Once the SD-WAN fabric is stable, begin enabling SASE security services. A common pattern is to start with the following for internet-bound and SaaS traffic, keeping legacy financial protocols on existing paths during early stages:

• Secure Web Gateway (SWG)
• Cloud Access Security Broker (CASB)
• Firewall-as-a-Service (FWaaS)

This builds confidence in the cloud enforcement model without putting critical protocols at risk.

As familiarity grows, add Layer 3/4 ZTNA controls for legacy protocol access, using device and user identity to restrict which endpoints can initiate TN3270, MQ, or FIX connections.

You should then configure TLS inspection bypass lists for flows that must not be decrypted (such as SWIFT connections and card scheme links) and validate that overlay encryption does not breach latency thresholds for time-sensitive flows (using synthetic tests).

The final phase shifts legacy protocol traffic from MPLS and private circuits onto the SASE overlay, starting with the least sensitive flows. We'd recommend the following to be the first you migrate:

• AS2 and EBICS traffic (batch-oriented and latency-tolerant, provided that S/MIME and TLS requirements are met)
• TN3270/TN5250 and MQ once early migrations are stable
• ISO 8583, then FIX as the final workloads, retaining MPLS as a backup throughout

For the most critical flows, enable packet replication or FEC and verify behaviour under real-world conditions, including partial outages and brownouts. You should monitor performance and error rates closely, correlating them with SASE and SD-WAN telemetry to fine-tune policies. Only once all stakeholders agree that performance, stability and compliance obligations are fully met, should you consider decommissioning legacy access routers and circuits for those protocols.

In most cases, yes, but not immediately and not without careful preparation. MPLS provides deterministic routing, strict SLAs, and no shared-medium contention. Modern SD-WAN overlays can match or exceed those characteristics for many workloads using BFD-based path monitoring, SLA class steering, and packet replication across dual underlays. The challenge is that legacy financial protocols such as FIX and ISO 8583 have very tight latency and loss budgets that leave little room for error during the transition. A phased approach that keeps MPLS as a fallback while progressively migrating lower-sensitivity flows is the safest route. Full replacement of MPLS for the highest-criticality flows such as FIX and SWIFTNet is achievable, but it requires thorough testing and performance validation under real-world conditions before cutover.

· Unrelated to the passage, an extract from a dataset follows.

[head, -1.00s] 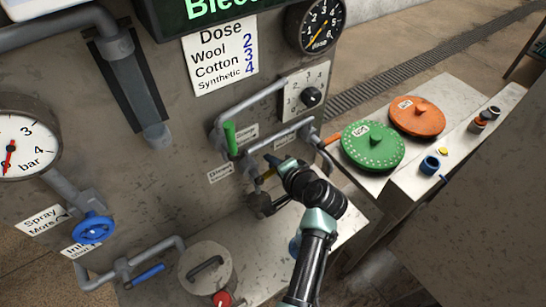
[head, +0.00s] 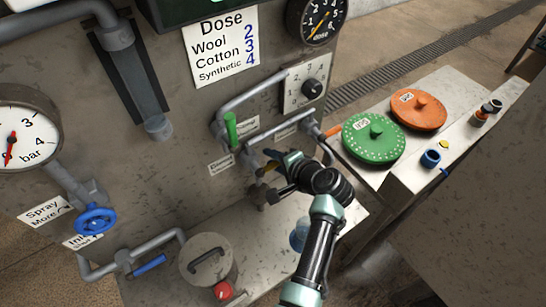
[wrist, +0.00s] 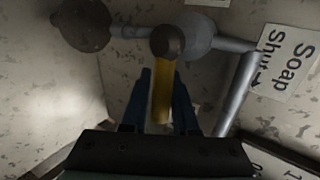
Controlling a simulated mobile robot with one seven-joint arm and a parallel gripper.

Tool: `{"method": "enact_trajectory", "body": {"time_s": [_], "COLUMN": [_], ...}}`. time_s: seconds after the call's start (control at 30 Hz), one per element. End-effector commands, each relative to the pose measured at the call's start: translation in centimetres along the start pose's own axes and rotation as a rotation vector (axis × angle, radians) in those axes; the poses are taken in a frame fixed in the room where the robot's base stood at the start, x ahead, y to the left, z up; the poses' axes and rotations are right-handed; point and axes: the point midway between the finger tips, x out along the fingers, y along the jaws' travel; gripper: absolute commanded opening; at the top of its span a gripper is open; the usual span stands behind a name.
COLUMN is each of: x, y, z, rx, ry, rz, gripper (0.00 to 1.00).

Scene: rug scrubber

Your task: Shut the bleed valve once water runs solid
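A yellow lever handle (wrist: 161,98) hangs from a dark round pivot on a grey pipe in the wrist view. It also shows in the head view (head: 268,168), partly hidden by my gripper. My gripper (wrist: 162,82) has its two dark blue fingers apart, one on each side of the yellow lever; I see no clear contact. In the head view my gripper (head: 272,158) is at the pipework on the panel's right side. I cannot read a bleed label at this lever. A sign reading Soap Shut (wrist: 283,60) is right of it. No running water is visible.
A green lever (head: 231,129) stands upright just left of my gripper. A blue wheel (head: 95,220) and a pressure gauge (head: 28,138) are at the left. Below are a lidded canister (head: 205,255) and a blue lever (head: 148,264). Green (head: 373,139) and orange (head: 420,110) discs lie on the right.

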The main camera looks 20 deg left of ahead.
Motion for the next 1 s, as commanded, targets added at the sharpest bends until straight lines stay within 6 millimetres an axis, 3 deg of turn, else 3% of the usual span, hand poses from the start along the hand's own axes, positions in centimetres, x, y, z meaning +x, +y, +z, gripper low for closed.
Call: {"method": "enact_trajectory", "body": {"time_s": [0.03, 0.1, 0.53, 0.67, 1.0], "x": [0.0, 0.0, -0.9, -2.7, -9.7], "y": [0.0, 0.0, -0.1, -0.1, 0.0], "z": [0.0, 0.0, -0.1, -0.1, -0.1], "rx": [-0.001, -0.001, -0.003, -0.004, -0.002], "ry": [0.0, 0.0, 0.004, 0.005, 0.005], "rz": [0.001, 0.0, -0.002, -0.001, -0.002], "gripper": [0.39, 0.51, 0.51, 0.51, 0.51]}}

DORA Article 11 sets expectations around encryption of data in transit for critical ICT services, and the associated regulatory technical standards reinforce the principle that all sensitive data exchanged across networks should be protected. In practice, this means that legacy protocols which transmit data in plain text, such as unencrypted TN3270 or SNA, need to be wrapped in a secure transport layer. SASE overlays using IPsec can satisfy this requirement without changing the application itself. For protocols that already use application-layer encryption, such as MQ over TLS or EBICS over HTTPS, the SASE overlay provides an additional network-level layer. Firms should document their encryption approach for each protocol flow as part of their ICT risk management framework and be prepared to demonstrate this to regulators on request.

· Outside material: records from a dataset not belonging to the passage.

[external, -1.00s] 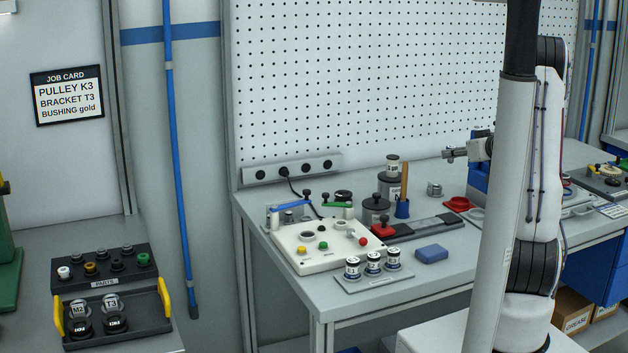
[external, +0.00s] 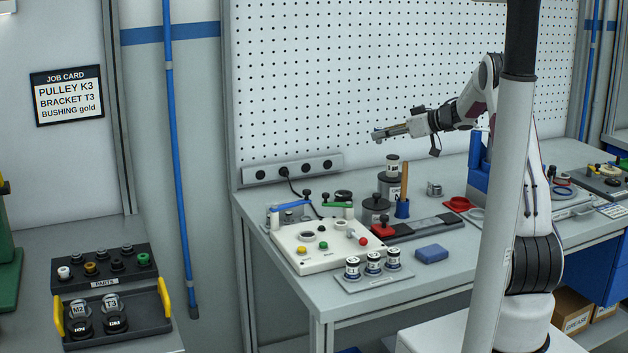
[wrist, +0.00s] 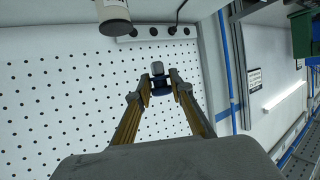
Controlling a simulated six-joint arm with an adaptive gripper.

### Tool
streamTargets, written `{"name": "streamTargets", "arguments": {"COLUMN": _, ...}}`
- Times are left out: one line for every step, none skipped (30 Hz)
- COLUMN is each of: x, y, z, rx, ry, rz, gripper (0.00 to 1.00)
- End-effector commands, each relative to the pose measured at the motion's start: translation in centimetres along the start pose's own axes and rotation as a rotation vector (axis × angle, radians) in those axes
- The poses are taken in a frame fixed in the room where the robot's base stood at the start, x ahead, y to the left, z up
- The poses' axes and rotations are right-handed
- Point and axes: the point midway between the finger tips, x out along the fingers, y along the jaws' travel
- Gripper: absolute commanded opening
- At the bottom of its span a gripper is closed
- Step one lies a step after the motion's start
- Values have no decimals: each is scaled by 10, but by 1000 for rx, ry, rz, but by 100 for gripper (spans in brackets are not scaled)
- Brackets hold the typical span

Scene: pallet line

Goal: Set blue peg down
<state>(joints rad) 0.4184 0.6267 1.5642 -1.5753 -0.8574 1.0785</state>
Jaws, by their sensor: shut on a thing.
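In the external view only a small grey end shows at the fingertips. The held piece is clear of the bench and touches nothing else that I can see.
A power strip (external: 292,170) runs along the pegboard.

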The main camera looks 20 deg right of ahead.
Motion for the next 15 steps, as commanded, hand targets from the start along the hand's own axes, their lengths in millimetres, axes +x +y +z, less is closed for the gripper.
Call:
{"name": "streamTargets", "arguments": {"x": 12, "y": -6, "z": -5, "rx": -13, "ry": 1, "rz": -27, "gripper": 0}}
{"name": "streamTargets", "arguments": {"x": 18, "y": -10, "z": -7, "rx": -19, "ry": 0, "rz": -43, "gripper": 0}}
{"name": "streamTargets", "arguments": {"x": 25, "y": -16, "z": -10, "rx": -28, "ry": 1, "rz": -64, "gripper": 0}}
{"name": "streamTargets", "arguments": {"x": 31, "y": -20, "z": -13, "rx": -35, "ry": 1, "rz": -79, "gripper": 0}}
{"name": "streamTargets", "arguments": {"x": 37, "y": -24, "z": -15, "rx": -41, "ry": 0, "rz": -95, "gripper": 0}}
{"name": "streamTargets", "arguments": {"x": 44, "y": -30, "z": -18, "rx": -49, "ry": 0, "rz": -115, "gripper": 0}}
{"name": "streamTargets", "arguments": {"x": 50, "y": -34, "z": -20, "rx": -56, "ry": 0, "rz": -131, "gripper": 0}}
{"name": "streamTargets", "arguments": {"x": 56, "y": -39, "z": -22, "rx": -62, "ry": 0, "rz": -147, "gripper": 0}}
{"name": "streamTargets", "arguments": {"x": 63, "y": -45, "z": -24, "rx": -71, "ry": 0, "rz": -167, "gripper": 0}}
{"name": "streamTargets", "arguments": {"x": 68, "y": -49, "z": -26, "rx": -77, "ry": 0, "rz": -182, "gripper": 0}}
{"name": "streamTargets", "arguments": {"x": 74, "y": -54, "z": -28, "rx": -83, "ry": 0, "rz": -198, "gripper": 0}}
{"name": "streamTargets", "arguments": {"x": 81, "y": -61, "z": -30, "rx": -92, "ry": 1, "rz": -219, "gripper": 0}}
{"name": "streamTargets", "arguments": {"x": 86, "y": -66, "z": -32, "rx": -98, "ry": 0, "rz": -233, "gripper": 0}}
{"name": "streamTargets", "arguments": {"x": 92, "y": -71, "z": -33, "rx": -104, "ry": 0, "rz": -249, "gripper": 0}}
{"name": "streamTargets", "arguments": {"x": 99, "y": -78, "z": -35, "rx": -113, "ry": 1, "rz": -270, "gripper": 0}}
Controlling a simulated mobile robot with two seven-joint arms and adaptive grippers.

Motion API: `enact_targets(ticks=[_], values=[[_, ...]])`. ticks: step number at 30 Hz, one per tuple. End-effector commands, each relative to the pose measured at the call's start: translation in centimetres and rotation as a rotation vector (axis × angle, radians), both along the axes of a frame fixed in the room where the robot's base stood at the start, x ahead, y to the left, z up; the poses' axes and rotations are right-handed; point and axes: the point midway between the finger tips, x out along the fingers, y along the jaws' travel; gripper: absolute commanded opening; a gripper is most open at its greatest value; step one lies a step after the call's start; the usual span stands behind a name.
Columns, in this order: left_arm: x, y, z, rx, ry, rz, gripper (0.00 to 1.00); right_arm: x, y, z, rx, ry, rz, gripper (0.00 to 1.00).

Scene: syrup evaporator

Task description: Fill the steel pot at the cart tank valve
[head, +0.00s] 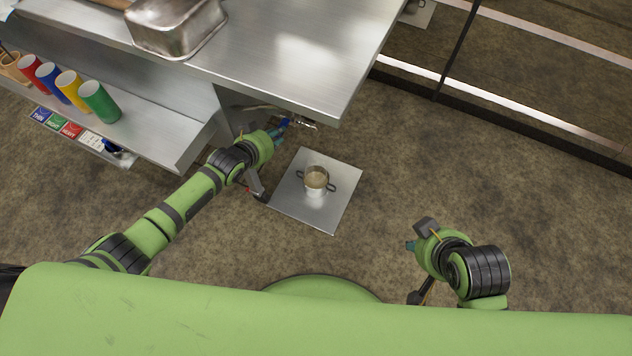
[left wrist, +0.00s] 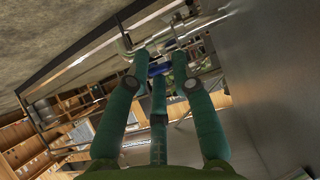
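The steel pot (head: 316,188) stands upright on a square metal plate (head: 289,200) on the floor, its two dark handles out to the sides. Pale brown liquid shows inside it. The tank valve (head: 304,124) sticks out under the edge of the steel cart, up and slightly left of the pot, with a blue handle (head: 284,122). My left gripper (head: 277,133) is at this handle. In the left wrist view the blue handle (left wrist: 160,69) lies between the teal fingers, which stand apart; contact is unclear. My right gripper (head: 411,246) is right of the plate, mostly hidden, away from the pot.
The steel cart top (head: 290,50) overhangs the valve and carries a steel pan (head: 175,25). A lower shelf (head: 150,135) at the left holds red, blue, yellow and green cups (head: 100,102). Brown floor (head: 400,170) is clear right of the plate.

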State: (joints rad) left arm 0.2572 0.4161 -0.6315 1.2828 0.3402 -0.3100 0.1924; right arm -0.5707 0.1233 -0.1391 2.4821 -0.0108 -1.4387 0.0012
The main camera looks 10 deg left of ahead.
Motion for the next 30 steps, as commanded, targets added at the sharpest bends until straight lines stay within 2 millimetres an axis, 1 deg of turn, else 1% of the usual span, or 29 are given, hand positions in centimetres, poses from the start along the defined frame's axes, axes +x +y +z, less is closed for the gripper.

TLS inspection works by acting as a man-in-the-middle, decrypting traffic, inspecting the payload, and re-encrypting it before forwarding. For many web and SaaS applications this is acceptable, but several legacy financial protocols explicitly prevent it. SWIFTNet connections use SWIFT's own PKI with certificate pinning, meaning that any attempt to substitute the certificate during inspection causes the connection to fail. Card scheme links frequently have similar restrictions. Beyond technical constraints, there are regulatory and contractual reasons to avoid inspection of these flows: SWIFT's Customer Security Programme (CSP) and card network security standards impose strict controls on how traffic may be handled. The practical approach is to configure explicit TLS inspection bypass rules for these flows, classify them using IP, port, and certificate metadata instead, and apply compensating controls such as strict access policies and network segmentation.

Traditional ZTNA was designed for web applications accessed through a browser, where identity is checked at the application layer before a session is established. FIX and TN3270 do not work this way; they rely on custom clients, fixed TCP connections, and session persistence that HTTP-centric access proxies can disrupt. To support these protocols, SASE platforms expose Layer 3 and Layer 4 ZTNA modes, where access control is enforced based on the identity of the device or user making the connection, tied to an agent running on the endpoint. The agent verifies identity and device posture before the network-level TCP connection is permitted to reach the target server. This means only authorised and healthy devices can initiate FIX sessions to a trading engine or TN3270 sessions to a mainframe, without any HTTP proxy in the path. The trade-off is that this approach provides less granular application-layer inspection than Layer 7 ZTNA, so it needs to be complemented by strong network segmentation and logging.

This is one of the most operationally significant questions for financial services SASE deployments. Protocols such as TN3270, IBM MQ, and FIX maintain TCP sessions that may run for hours or even days. If the SD-WAN fabric performs a failover to a secondary path, the behaviour depends on how the platform handles stateful session continuity. Some SD-WAN solutions perform hitless failover by maintaining a shared session state across tunnels, allowing the TCP connection to survive a path change transparently. Others perform a hard failover that resets the TCP session, forcing the application to reconnect. For trading systems and mainframe applications, a forced reconnect can cause significant disruption, and some applications have reconnect logic that is not designed for frequent re-establishment. When evaluating vendors, you should specifically ask for documented failover behaviour for stateful TCP sessions and request test evidence, not just marketing claims. The answer should include the failover time, whether sessions are preserved or reset, and how this changes under different failure scenarios such as link loss versus edge device failure.

QoS markings such as DSCP can be applied within your own network and within the SD-WAN overlay tunnels, but once traffic exits onto the public internet those markings are typically ignored or overwritten by ISPs. This is one of the fundamental limitations of internet-based transport compared to MPLS, where QoS is honoured end-to-end. SD-WAN addresses this in two ways. First, by using multiple underlay circuits and intelligently steering FIX traffic to the circuit with the best current performance metrics rather than relying on QoS. Second, by using packet replication and FEC to compensate for loss rather than trying to prevent it through queuing. For the most latency-sensitive FIX environments, some organisations use dedicated low-latency internet or private connectivity options as the primary underlay for trading traffic, with the SD-WAN overlay providing the intelligence and failover capabilities. This preserves the performance characteristics of a private circuit while gaining the flexibility and cost benefits of SASE management.

Third-party hosted payment switches are common in the acquiring and processing space, and they introduce a specific routing challenge: you need low-latency, reliable connectivity to an endpoint you do not control. The preferred approach is to use a SASE platform with a point of presence close to the third-party data centre, or to establish a private connect or cross-connect arrangement where available. The SD-WAN edge at your premises then steers ISO 8583 traffic to the nearest PoP using SLA-based routing, and the platform manages the last-mile path to the payment switch. Where PoP proximity is not possible, packet replication across dual internet paths can significantly reduce the effective packet loss rate seen by the application. You should also confirm with your payment switch provider whether they have specific network requirements or approved connectivity methods, as card scheme certification and PCI DSS compliance can impose constraints on how the connection is established and monitored.